Born and raised in the small town Palm Ridge in Bethelsdorp, just 20 kilometres outside of Gqeberha, Rodney grew up in a community that favoured a simple life. “The area where I grew up was a low-income town with not many opportunities for education or business available to us. There were very few professions that we were exposed to as kids. It wasn’t until I discovered gaming and then later computers, that I found my passion for technology,” shares Rodney.
Careers in IT are some of the most sought after in modern day society with the telecommunications sector being the largest employer in 2021, providing employment to over 22 thousand people according to the Independent Communications Authority of South Africa (ICASA). “What I liked about the IT space most was the fact that you could play in the end user space and the designer space. I could see the potential in the implementation of the tech, gaming, and software packages. I started working at the municipality in a customer care role within the water management division. This is where I noticed a gap for a potential solution,” adds Rodney.

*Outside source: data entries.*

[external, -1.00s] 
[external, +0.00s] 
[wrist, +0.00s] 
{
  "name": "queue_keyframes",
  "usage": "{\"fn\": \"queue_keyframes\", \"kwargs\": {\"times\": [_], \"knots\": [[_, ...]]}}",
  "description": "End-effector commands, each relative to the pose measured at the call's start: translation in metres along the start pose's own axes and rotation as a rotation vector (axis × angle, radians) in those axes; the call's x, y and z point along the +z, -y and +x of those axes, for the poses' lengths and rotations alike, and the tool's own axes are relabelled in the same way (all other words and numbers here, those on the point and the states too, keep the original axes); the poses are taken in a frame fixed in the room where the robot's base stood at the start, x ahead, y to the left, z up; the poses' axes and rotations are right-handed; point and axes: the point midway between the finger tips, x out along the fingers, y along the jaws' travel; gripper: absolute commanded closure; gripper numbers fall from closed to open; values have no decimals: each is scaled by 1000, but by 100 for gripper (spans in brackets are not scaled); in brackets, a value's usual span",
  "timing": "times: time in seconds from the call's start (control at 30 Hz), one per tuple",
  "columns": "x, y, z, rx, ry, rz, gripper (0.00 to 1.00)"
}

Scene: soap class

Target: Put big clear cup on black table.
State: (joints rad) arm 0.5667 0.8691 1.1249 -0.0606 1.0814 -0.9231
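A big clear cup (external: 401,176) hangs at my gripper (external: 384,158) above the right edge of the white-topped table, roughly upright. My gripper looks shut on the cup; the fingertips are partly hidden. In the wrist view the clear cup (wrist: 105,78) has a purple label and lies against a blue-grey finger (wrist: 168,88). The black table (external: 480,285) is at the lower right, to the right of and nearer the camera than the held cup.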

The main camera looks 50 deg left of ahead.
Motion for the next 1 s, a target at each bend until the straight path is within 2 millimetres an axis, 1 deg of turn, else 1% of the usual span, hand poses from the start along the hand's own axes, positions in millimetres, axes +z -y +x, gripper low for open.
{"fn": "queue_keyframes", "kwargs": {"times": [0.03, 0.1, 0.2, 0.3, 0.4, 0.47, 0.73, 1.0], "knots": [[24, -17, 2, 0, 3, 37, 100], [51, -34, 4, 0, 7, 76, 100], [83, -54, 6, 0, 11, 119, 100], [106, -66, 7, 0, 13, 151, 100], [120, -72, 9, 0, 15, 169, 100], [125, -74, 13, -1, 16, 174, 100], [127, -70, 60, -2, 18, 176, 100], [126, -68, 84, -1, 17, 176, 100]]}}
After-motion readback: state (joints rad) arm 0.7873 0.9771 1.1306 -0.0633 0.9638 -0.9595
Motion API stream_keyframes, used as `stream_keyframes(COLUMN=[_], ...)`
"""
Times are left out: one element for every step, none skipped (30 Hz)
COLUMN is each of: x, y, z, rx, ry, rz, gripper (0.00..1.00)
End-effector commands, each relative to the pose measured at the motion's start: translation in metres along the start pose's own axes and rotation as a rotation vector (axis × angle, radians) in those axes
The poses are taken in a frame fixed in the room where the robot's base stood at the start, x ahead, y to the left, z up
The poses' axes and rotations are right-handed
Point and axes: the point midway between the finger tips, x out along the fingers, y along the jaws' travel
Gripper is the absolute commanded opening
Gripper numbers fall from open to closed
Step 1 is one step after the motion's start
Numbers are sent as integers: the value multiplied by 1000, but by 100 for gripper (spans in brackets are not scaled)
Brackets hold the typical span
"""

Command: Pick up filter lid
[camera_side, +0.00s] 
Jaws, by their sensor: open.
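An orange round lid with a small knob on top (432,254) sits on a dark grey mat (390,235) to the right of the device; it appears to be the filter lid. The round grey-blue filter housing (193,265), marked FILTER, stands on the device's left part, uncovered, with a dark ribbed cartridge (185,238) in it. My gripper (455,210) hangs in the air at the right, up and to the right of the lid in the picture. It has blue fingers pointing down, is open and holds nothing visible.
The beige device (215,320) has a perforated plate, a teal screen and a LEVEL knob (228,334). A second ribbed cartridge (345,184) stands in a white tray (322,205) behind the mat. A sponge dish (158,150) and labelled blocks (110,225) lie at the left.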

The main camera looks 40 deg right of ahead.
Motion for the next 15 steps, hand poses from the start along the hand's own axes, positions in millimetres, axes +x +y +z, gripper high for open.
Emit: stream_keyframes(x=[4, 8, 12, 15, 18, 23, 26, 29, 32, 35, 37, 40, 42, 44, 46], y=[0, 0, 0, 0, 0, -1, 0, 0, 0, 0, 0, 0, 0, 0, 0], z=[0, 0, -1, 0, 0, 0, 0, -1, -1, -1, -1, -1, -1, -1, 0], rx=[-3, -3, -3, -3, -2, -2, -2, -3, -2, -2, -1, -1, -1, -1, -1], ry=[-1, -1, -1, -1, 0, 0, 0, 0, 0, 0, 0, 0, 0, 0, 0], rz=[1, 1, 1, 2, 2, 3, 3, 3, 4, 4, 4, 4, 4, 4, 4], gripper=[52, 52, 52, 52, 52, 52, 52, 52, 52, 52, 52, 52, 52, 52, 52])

I started working at the municipality in a customer care
role within the water management division.
This is where I noticed a gap for a potential solution.
The city of Gqeberha falls within the Nelson Mandela Bay Metropolitan Municipality (NMBM) region and is home to approximately 1.5 million South Africans. Known as the hub of the automotive industry in the country, beautiful beaches and friendly people, the region currently faces a critical water issue which the Department of Water and Sanitation describes as dire.
In 2016, severe drought hit the area with many of the dams and reservoirs never recovering despite receiving rainfall. As of the end of August 2022, levels were reported at a mere 11%. Since the beginning of 2022, there have been various estimates to when exactly the dreaded Day Zero would fall, but interventions by government and the collective efforts of community groups and citizens across the NMBM have been successful in delaying complete depletion. One of those interventions with the capability to affect large scale impact is the smart meter innovation from Rodney’s company, Smart Vending.
“We assist clients with a smart tech solution that allows for better utility management. Our range of products consists of smart prepaid water meters and smart bulk water meters with data logging capabilities that allows clients to monitor their water usage online, in real time. The key value proposition of our offering is that with the technology we employ, we can save clients' money by reducing the bottom line on water usage and bring to light any unknown leaks on a property,” explains Rodney.
First registered in 2017, JR Prodigy Venture, now trading as Smart Vending, is a business that has always had their sights set on creating a big impact. In just under five years of operation, the business has grown in size, revenue and opportunity.
The opportunity for the technology that Smart Vending employs to aid in Gqeberha’s water crisis, continues to grow too. “Through our smart water management, our technology allows us to control water leaks by automating water flow in a building and in so doing, we mitigate unnecessary water wastage. So far, we’ve installed our smart meter devices in a few of municipal buildings in the Nelson Mandela Bay region, providing immediate value to our client in water bill savings,” says Rodney.
“The biggest challenge when you leave a formal job to become an entrepreneur is funding. Starting out as tech entrepreneur, it can be difficult. It helps to associate yourself with others who are already in that space to support your journey,” comments Rodney.
In a country such as South Africa where the need for more entrepreneurs in the economy is crucial, the importance of entrepreneurship support to ensure sustainable growth in those businesses cannot be understated. “My journey into incubation as an entrepreneur started when I joined the Nelson Mandela Bay Innovation Hub (iHub). There, I came across the Innovator Trust Enterprise Development (ED) programme that was on offer to entrepreneurs. I applied, got in and it’s been a brilliant opportunity that came my way,” shares Rodney.
The Innovator Trust’s ED programme is very specific in its targeting of businesses with primarily IT-based service offerings. Over a 24-month incubation period, SMMEs cover core business knowledge areas such as finance, marketing, technical support and development as well areas such as presenting, media, pitching, while having access to a mentor and bespoke business coaching workshops.
“My ultimate goal for Smart Vending is to be one of the leaders in the supply of smart technologies in the country and Africa. I can see that the water crisis and the issue of utility management is a growing problem, and I see myself as someone who can contribute to solving that problem using technology. Because we are sincere as a company when it comes to the problems our clients face, we believe that this will be our success factor as we grow in the future,” says Rodney.